◆ EXERCISE GOAL ◆
Will you print the material below without altering a single character?

◆ SUPPLIED MATERIAL ◆
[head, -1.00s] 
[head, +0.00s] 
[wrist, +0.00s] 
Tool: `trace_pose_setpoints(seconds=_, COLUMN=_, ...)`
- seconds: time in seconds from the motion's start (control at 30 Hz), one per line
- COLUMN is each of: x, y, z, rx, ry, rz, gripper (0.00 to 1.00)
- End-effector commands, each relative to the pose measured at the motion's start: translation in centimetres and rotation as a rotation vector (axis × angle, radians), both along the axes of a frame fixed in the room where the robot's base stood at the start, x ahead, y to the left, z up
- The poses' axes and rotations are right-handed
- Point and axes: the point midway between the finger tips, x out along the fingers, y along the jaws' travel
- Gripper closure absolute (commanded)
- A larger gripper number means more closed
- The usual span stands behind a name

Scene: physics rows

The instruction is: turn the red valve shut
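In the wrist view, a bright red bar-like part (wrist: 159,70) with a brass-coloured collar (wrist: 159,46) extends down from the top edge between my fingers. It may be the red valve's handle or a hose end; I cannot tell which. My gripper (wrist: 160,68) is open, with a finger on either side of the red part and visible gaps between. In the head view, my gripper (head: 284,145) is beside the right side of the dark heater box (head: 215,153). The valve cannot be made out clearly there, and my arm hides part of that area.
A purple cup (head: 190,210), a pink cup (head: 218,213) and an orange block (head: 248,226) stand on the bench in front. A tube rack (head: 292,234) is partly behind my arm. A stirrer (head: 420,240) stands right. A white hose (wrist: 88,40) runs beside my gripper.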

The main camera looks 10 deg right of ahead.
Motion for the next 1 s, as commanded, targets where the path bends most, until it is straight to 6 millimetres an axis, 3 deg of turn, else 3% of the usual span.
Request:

◆ THE RESPONSE ◆
[head, -1.00s] 
[head, +0.00s] 
[wrist, +0.00s] 
Tool: `trace_pose_setpoints(seconds=_, COLUMN=_, ...)`
- seconds: time in seconds from the motion's start (control at 30 Hz), one per line
- COLUMN is each of: x, y, z, rx, ry, rz, gripper (0.00 to 1.00)
- End-effector commands, each relative to the pose measured at the motion's start: translation in centimetres and rotation as a rotation vector (axis × angle, radians), both along the axes of a frame fixed in the room where the robot's base stood at the start, x ahead, y to the left, z up
- The poses' axes and rotations are right-handed
- Point and axes: the point midway between the finger tips, x out along the fingers, y along the jaws' travel
- Gripper closure absolute (commanded)
- A larger gripper number means more closed
- The usual span stands behind a name

Scene: physics rows

The instruction is: turn the red valve shut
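In the wrist view, a bright red bar-like part (wrist: 159,70) with a brass-coloured collar (wrist: 159,46) extends down from the top edge between my fingers. It may be the red valve's handle or a hose end; I cannot tell which. My gripper (wrist: 160,68) is open, with a finger on either side of the red part and visible gaps between. In the head view, my gripper (head: 284,145) is beside the right side of the dark heater box (head: 215,153). The valve cannot be made out clearly there, and my arm hides part of that area.
A purple cup (head: 190,210), a pink cup (head: 218,213) and an orange block (head: 248,226) stand on the bench in front. A tube rack (head: 292,234) is partly behind my arm. A stirrer (head: 420,240) stands right. A white hose (wrist: 88,40) runs beside my gripper.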

The main camera looks 10 deg right of ahead.
Motion for the next 1 s, as commanded, targets where the path bends most, until it is straight to 6 millimetres an axis, 3 deg of turn, else 3% of the usual span.
Request:

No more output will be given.